Topic 1c: Assessing Sustainability

Goals And Objectives

In the monitoring, assessment and reporting of sustainability one of the main ends is to support decision-making, organizational learning and policy processes, thus improving the management of natural and human systems and achieving transformation towards sustainable outcomes. In addition, to supporting policy development, organizational learning, and management strategies, sustainability evaluation, reporting and governance initiatives should integrate and reflect the uncertainty values of non-linear complex processes, where the limits are often unknown. Despite the diversity of methods and tools to assess and report sustainability, indicators are one of the approaches most used, playing a central role, in particular to support management systems and communicate sustainability performance to stakeholders.

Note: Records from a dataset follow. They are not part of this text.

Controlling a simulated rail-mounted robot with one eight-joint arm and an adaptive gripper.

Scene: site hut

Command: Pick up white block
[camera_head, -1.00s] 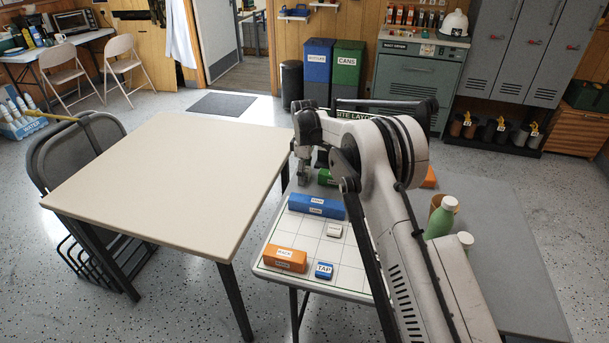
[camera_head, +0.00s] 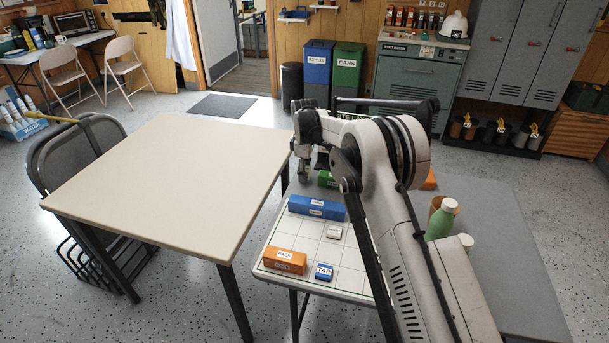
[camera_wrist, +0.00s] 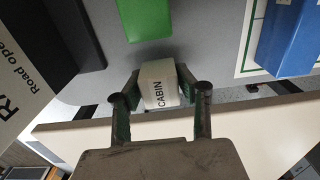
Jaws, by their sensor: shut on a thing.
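A white block (camera_wrist: 158,84) labelled CABIN sits between the two fingers of my gripper (camera_wrist: 160,90) in the wrist view, which is shut on it. The held block cannot be made out clearly there. A second, small whitish block (camera_head: 334,232) lies on the board's grid, well apart from my gripper.
A green bottle (camera_head: 441,219) stands at the right. The beige table (camera_head: 170,185) at the left is bare.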

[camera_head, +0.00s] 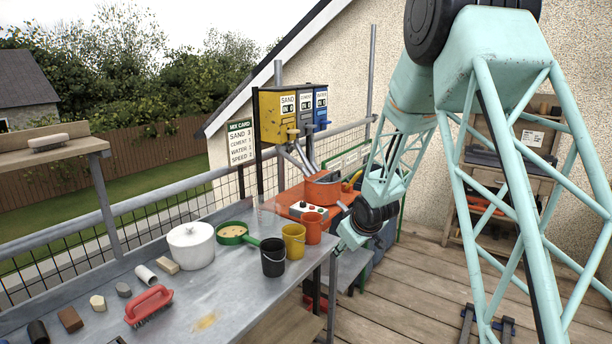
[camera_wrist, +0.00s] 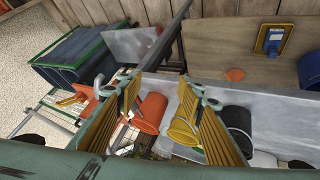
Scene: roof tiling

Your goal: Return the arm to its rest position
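My gripper (camera_wrist: 160,80) shows in the wrist view as two yellow ribbed fingers spread well apart, with nothing visibly held between them. In the head view my teal lattice arm reaches down past the right end of the metal bench (camera_head: 225,290). The wrist end (camera_head: 350,236) is beside the orange bucket (camera_head: 313,228); its fingers are not clear there. In the wrist view the orange bucket (camera_wrist: 151,110) and yellow bucket (camera_wrist: 183,128) show beyond and between the fingers, apparently not gripped. The black bucket (camera_wrist: 238,122) is right of the right finger.
The bench holds a white pot (camera_head: 191,246), a green sieve (camera_head: 233,233), a red brush (camera_head: 149,304) and small blocks. An orange mixer (camera_head: 322,188) stands behind the buckets, below the dispensers (camera_head: 292,112). A wooden rack (camera_head: 520,140) stands at right. Open deck (camera_head: 415,285) lies between.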

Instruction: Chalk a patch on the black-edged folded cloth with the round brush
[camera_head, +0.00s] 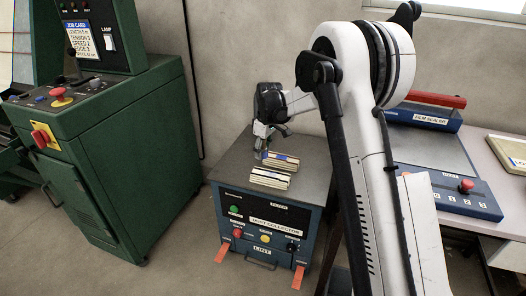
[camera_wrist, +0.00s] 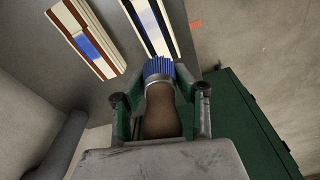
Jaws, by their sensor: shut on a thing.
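My gripper (camera_wrist: 160,97) is shut on the round brush, gripping its brown handle (camera_wrist: 161,110). The blue bristles (camera_wrist: 158,68) point away from the gripper toward the black-edged folded cloth (camera_wrist: 150,28). This cloth is white with dark stripes, and the bristles cover its near end in the wrist view. I cannot tell whether they touch it. In the head view, my gripper (camera_head: 268,135) is above the left end of the cloths. The black-edged cloth (camera_head: 269,179) seems to be the front one there.
A brown-edged folded cloth (camera_wrist: 72,15) with a blue patch lies beside it; it also shows in the head view (camera_head: 281,164). Both lie on the dust collector's grey top (camera_head: 312,165). A green machine (camera_head: 130,150) stands left, and a film sealer (camera_head: 430,150) right.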

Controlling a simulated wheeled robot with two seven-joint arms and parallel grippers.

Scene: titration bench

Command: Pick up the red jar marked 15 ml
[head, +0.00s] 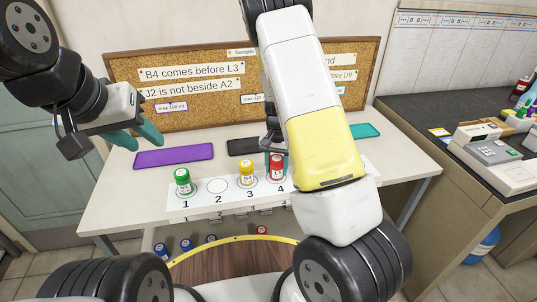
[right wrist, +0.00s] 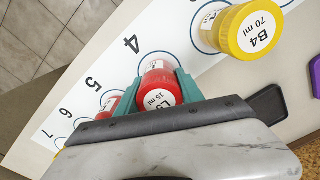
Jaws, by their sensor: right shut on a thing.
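The red jar marked 15 ml (right wrist: 158,86) is between the teal fingers of my right gripper (right wrist: 160,88) in the right wrist view. The fingers are shut on its sides, and its lid label reads 15 ml. In the head view this red jar (head: 277,172) is at spot 4 of the white numbered strip (head: 205,208). I cannot tell whether it touches the strip. My left gripper (head: 137,137) is open and empty, above the left of the table, away from the jars.
A yellow jar marked B4, 70 ml (right wrist: 245,27) stands at spot 3 and a green jar (head: 183,181) at spot 1. Spot 2 (head: 218,186) is empty. Another red jar (right wrist: 109,104) is near spot 5. Purple (head: 174,156) and teal (head: 364,130) mats lie behind, before a corkboard (head: 200,117).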

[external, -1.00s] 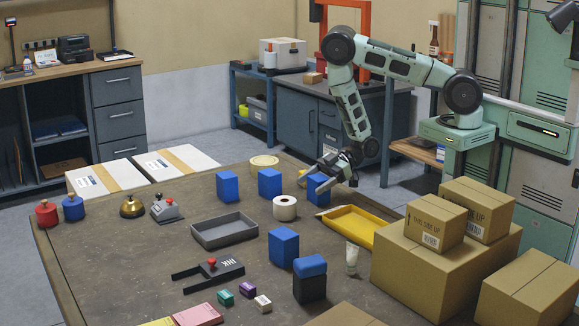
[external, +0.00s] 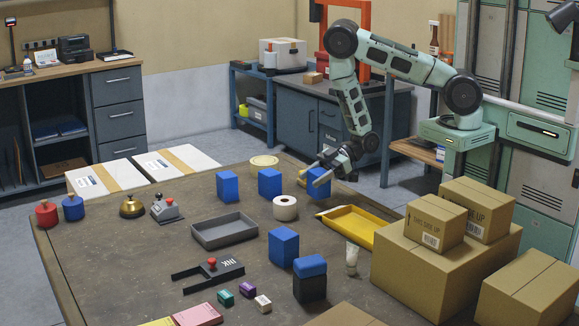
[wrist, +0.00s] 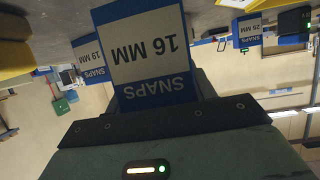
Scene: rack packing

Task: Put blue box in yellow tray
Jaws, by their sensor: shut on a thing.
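My gripper (external: 321,177) is shut on a blue box (external: 318,189) at the far side of the table, just behind the yellow tray (external: 350,226). In the wrist view the held blue box (wrist: 150,55) fills the space at the jaws, its white label reading "SNAPS 16 MM" upside down. The yellow tray looks empty. Other blue boxes stand on the table: one at the back left (external: 227,187), one left of my gripper (external: 270,183), and one near the middle (external: 283,247).
A tape roll (external: 285,207) stands between the held box and the empty grey tray (external: 224,241). A white tube (external: 352,258) stands before the yellow tray. Stacked cardboard boxes (external: 435,262) crowd its right side.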

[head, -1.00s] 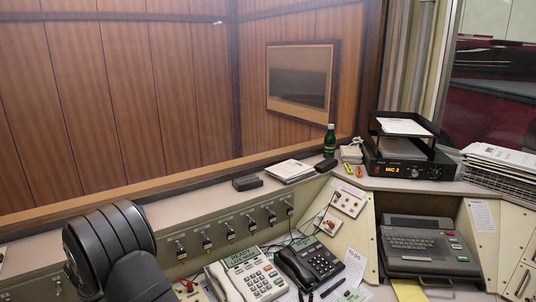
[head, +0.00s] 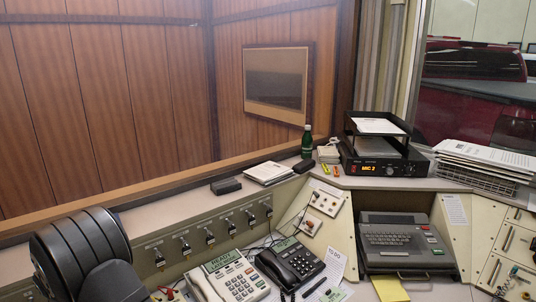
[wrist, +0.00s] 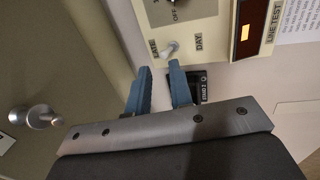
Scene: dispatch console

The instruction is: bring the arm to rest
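My gripper (wrist: 160,68) shows in the wrist view with two blue fingers apart and nothing visible held between them. Its tips are just below a small pale toggle switch (wrist: 169,49) beside a "DAY" label on a cream panel; I cannot tell the exact gap to it. In the head view, my dark rounded arm link (head: 75,250) fills the lower left corner. The gripper itself is not visible in that view.
Two desk phones (head: 290,262) stand at the front. Beyond are a row of panel switches (head: 209,236), a green bottle (head: 307,140), a radio unit (head: 384,168) under a black paper tray, a keyboard device (head: 400,240) and papers (head: 485,158). A small black labelled item (wrist: 203,85) is behind one finger.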

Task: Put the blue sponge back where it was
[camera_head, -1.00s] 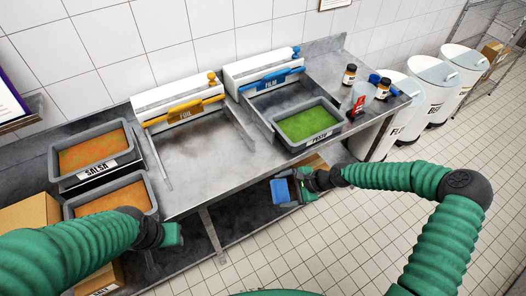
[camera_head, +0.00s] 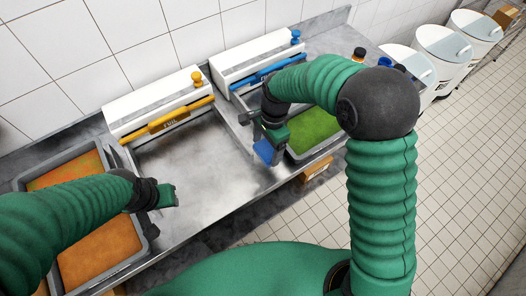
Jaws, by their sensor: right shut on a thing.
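The blue sponge (camera_head: 265,152) is in my right gripper (camera_head: 268,140), which is shut on it. The gripper holds it over the metal counter, at the left edge of the tub of green food (camera_head: 314,126). I cannot tell whether the sponge touches the counter. My left gripper (camera_head: 166,196) is above the counter's front left part, beside the tubs of orange food. Its jaws are too small and dark to tell open from shut.
A yellow-handled dispenser (camera_head: 160,108) and a blue-handled dispenser (camera_head: 256,62) stand along the wall. A tub of orange food (camera_head: 141,246) is at left. The counter (camera_head: 200,165) between is clear. White bins (camera_head: 447,48) stand at right. A cardboard box (camera_head: 315,172) sits below the counter.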

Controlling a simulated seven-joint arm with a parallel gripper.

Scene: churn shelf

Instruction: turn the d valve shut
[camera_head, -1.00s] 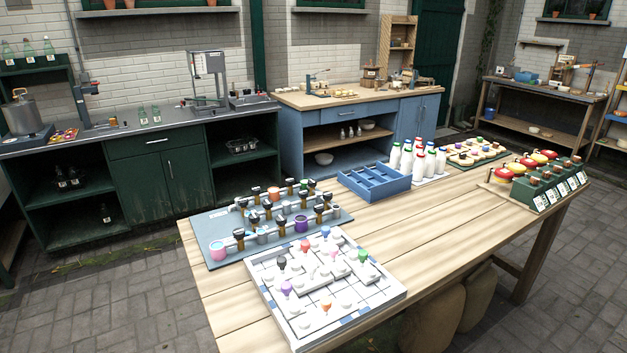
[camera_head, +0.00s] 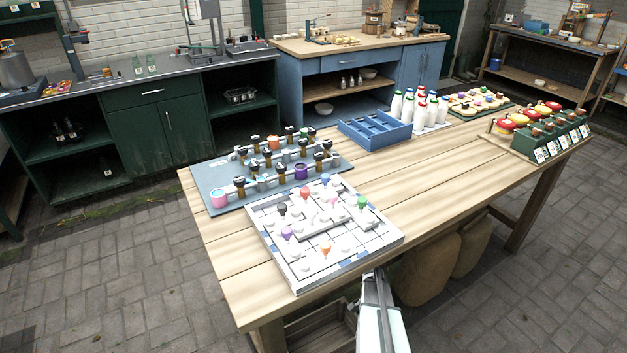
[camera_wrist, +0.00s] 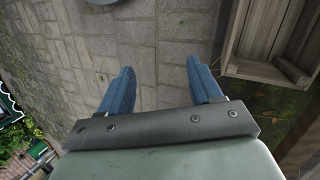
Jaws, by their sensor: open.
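The valve board (camera_head: 215,178) is a blue-grey panel at the left end of the wooden table. It carries pipes and several valves (camera_head: 272,170) with black-topped handles and brown stems, plus small coloured cups. The letters on the valves are too small to read, so I cannot tell which is the d valve. My gripper (camera_wrist: 160,82) shows in the wrist view with its two blue fingers apart and nothing between them. It points at the paved floor, away from the board. In the head view a part of my arm shows at the bottom, in front of the table.
A white maze-like board (camera_head: 275,255) with coloured pegs lies in front of the valve board. A blue divided crate (camera_head: 374,132), white bottles (camera_head: 420,110) and a green labelled rack (camera_head: 552,138) stand farther right. Bare planks (camera_head: 440,185) lie between. A wooden crate (camera_wrist: 270,40) is on the floor.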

Indicators and related approaches have long been used to assess sustainability, therefore its useful to compare, evaluate and innovate diverse indicator approaches and their practice. Researchers in this area face challenges, such as: How to develop indicator models that take into account complexity and long term of sustainable development? What are effective models for indicators communication? How useful are indicators for the society and for effective stakeholder use? How effective have indicators been at progressing sustainability/sustainable development? How do we assess the impact of sustainability indicator assessments? How should indicators be tailored to produce real impact on decision-making and policy processes? What are the strengths/benefits, drawbacks, opportunities and threats/barriers of using indicators? How resilient is the indicator concept and what innovations can be expected? The sustainable development goal posts keep changing, are we as indicator researchers keeping abreast of change? and if so, how?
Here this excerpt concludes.